* INSTRUCTIONS TO FOLLOW
Pull out every line below containing the word "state".

* GIVEN DATA
────────────────────

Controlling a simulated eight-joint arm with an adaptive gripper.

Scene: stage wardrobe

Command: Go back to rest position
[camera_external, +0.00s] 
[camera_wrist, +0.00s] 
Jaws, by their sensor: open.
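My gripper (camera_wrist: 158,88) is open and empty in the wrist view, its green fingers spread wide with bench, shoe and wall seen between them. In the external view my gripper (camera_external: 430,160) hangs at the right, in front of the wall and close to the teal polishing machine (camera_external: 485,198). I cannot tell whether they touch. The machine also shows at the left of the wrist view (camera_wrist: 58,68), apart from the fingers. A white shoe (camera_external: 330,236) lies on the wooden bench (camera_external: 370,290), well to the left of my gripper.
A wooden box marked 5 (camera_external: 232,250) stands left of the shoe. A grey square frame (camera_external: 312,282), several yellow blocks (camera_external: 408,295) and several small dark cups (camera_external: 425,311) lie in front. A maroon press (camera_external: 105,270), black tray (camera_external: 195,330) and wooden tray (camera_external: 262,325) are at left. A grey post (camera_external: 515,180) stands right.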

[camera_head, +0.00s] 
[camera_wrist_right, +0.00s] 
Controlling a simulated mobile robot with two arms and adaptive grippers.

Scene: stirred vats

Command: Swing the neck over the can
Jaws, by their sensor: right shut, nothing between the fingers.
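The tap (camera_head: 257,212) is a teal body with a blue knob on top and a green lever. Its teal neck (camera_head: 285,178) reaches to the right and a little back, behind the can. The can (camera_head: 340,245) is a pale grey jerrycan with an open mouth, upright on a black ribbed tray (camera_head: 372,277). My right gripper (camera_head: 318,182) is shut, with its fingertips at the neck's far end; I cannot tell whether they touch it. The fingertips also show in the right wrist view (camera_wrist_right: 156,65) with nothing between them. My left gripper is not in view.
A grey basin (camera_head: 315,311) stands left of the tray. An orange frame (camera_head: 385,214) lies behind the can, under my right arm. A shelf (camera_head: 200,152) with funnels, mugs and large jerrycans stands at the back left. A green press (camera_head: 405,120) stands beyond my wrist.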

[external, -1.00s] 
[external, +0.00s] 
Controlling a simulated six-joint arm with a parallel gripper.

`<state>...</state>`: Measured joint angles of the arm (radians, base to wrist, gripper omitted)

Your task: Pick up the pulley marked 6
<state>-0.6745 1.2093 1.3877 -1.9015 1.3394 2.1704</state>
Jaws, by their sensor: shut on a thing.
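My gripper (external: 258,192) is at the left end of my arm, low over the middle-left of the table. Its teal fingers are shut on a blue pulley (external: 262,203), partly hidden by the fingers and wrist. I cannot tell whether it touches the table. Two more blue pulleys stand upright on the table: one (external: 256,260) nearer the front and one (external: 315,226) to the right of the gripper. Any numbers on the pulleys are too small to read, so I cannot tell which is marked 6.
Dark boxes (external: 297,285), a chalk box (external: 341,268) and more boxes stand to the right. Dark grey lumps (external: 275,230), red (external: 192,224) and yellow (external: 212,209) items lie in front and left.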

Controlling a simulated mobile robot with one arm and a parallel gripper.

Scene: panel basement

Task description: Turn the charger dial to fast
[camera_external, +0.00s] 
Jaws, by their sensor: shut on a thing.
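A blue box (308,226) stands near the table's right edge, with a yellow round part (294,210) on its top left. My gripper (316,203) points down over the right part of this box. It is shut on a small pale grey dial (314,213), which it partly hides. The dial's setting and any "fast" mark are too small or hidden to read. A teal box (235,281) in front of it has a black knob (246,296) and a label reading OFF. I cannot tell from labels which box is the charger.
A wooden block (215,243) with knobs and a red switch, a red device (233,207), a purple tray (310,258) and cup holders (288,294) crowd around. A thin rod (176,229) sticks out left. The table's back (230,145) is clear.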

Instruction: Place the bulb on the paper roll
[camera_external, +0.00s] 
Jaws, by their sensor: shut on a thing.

────────────────────

* CORRECT OUTPUT
`<state>...</state>`: Measured joint angles of the arm (radians, base to wrist, gripper omitted)
<state>-0.6745 1.2093 1.3877 -1.9015 1.3394 2.1704</state>

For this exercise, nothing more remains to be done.